:: TO BE DONE ::
Without the images, output each record below as it stands.

:: RECORDS FOR THIS TASK ::
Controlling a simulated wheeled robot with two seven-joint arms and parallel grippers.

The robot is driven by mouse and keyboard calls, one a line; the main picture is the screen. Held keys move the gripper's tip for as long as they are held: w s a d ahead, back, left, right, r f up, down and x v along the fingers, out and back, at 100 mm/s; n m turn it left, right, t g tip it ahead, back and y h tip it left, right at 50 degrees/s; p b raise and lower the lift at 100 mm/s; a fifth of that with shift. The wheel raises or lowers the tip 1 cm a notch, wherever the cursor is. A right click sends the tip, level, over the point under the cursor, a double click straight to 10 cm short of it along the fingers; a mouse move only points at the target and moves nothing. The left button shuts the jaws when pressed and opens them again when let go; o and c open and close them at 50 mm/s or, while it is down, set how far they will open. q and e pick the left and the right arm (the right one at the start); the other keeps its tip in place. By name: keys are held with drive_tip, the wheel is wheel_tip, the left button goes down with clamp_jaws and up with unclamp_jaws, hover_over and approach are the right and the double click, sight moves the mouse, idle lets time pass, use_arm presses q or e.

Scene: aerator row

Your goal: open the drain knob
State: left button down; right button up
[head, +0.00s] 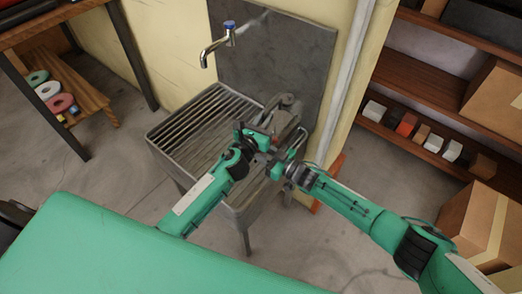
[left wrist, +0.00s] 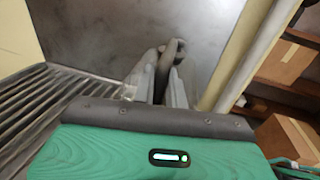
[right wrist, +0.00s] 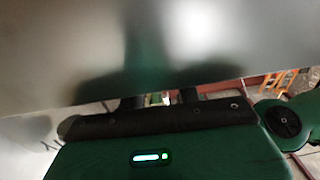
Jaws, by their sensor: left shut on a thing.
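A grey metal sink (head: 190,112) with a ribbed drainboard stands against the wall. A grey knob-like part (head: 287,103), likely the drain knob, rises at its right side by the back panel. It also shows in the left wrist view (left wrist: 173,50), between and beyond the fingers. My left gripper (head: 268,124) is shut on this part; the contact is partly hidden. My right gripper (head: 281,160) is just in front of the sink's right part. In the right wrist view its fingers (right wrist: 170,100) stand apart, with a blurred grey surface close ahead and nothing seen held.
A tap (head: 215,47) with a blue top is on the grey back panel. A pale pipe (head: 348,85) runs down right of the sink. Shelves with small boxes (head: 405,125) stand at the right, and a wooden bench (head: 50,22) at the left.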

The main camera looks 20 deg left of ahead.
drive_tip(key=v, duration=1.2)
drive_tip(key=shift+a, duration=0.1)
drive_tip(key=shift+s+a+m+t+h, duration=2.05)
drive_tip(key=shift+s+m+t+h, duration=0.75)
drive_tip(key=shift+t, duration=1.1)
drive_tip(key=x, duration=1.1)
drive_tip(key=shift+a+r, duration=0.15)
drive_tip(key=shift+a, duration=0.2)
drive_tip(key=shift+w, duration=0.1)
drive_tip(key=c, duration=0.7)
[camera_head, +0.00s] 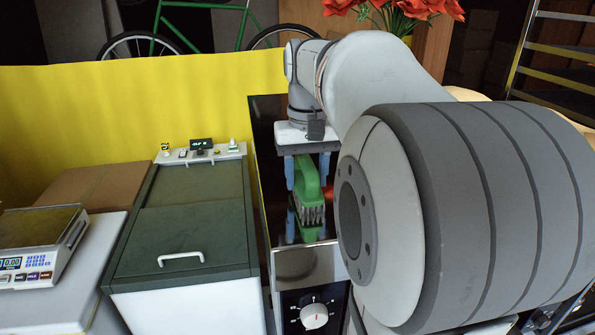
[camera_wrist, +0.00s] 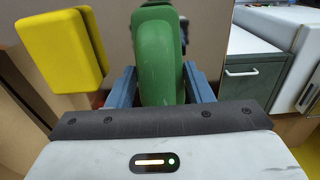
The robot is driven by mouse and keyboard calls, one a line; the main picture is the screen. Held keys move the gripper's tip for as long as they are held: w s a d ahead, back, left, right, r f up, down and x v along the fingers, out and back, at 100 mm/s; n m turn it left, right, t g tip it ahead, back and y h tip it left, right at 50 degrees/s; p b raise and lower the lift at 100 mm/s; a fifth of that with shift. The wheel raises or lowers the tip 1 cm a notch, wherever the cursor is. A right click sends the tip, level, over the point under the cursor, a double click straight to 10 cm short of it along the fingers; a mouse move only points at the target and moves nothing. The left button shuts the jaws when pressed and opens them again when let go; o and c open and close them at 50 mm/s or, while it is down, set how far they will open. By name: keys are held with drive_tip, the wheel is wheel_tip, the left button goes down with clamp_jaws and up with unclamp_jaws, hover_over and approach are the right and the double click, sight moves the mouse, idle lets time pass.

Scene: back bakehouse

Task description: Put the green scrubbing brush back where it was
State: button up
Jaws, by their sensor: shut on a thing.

:: FULL OUTPUT ::
Controlling a simulated wheeled robot with two seven-joint arms and parallel grippers.

The robot is driven by mouse and keyboard calls, one a line; the main picture is the screen. Held keys move the gripper's tip for as long as they are held: w s a d ahead, back, left, right, r f up, down and x v along the fingers, out and back, at 100 mm/s; n m turn it left, right, t g tip it ahead, back and y h tip it left, right at 50 degrees/s; p b raise and lower the lift at 100 mm/s; a fifth of that with shift. The wheel raises or lowers the tip 1 cm a notch, wherever the cursor is. A right click sends the tip, level, over the point under the cursor, a double click straight to 10 cm short of it along the fingers; a mouse move only points at the target and moves nothing. The left button shuts the jaws when pressed and opens them again when let go; o and c open and close them at 50 mm/s or, while it is down, set how far they will open. q and e pick the left and the right arm (the right one at the start); the other keeps its tip in place. By name: keys are held with drive_tip, the wheel is wheel_tip, the left button goes down with clamp_jaws and up with unclamp_jaws, hover_over and approach are the right and the double click, sight moves the mouse, idle lets time pass, use_arm presses q or e.

Scene: aerator row

Your goal: open the drain knob
State: left button down; right button up
[head, +0.00s] 
[left wrist, +0.00s] 
[right wrist, +0.00s] 
Jaws, by their sensor: left shut on a thing.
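A grey metal sink (head: 190,112) with a ribbed drainboard stands against the wall. A grey knob-like part (head: 287,103), likely the drain knob, rises at its right side by the back panel. It also shows in the left wrist view (left wrist: 173,50), between and beyond the fingers. My left gripper (head: 268,124) is shut on this part; the contact is partly hidden. My right gripper (head: 281,160) is just in front of the sink's right part. In the right wrist view its fingers (right wrist: 170,100) stand apart, with a blurred grey surface close ahead and nothing seen held.
A tap (head: 215,47) with a blue top is on the grey back panel. A pale pipe (head: 348,85) runs down right of the sink. Shelves with small boxes (head: 405,125) stand at the right, and a wooden bench (head: 50,22) at the left.

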The main camera looks 20 deg left of ahead.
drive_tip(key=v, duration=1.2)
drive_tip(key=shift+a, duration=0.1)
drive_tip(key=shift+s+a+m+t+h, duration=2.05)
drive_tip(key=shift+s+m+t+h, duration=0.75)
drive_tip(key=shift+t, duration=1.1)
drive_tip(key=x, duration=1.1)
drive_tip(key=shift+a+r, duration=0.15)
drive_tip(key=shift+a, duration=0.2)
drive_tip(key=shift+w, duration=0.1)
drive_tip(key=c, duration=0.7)
[camera_head, +0.00s] 
[camera_wrist, +0.00s] 
The robot is driven by mouse and keyboard calls, one a line; the main picture is the screen. Held keys move the gripper's tip for as long as they are held: w s a d ahead, back, left, right, r f up, down and x v along the fingers, out and back, at 100 mm/s; n m turn it left, right, t g tip it ahead, back and y h tip it left, right at 50 degrees/s; p b raise and lower the lift at 100 mm/s; a fifth of that with shift. The wheel raises or lowers the tip 1 cm a notch, wherever the cursor is. A right click sends the tip, level, over the point under the cursor, a double click straight to 10 cm short of it along the fingers; a mouse move only points at the target and moves nothing. The left button shuts the jaws when pressed and opens them again when let go; o and c open and close them at 50 mm/s or, while it is down, set how far they will open. By name: keys are held with drive_tip, the wheel is wheel_tip, the left button goes down with clamp_jaws and up with unclamp_jaws, hover_over and approach are the right and the double click, sight moves the mouse, idle lets time pass.

Scene: back bakehouse

Task description: Put the green scrubbing brush back where it was
State: button up
Jaws, by their sensor: shut on a thing.

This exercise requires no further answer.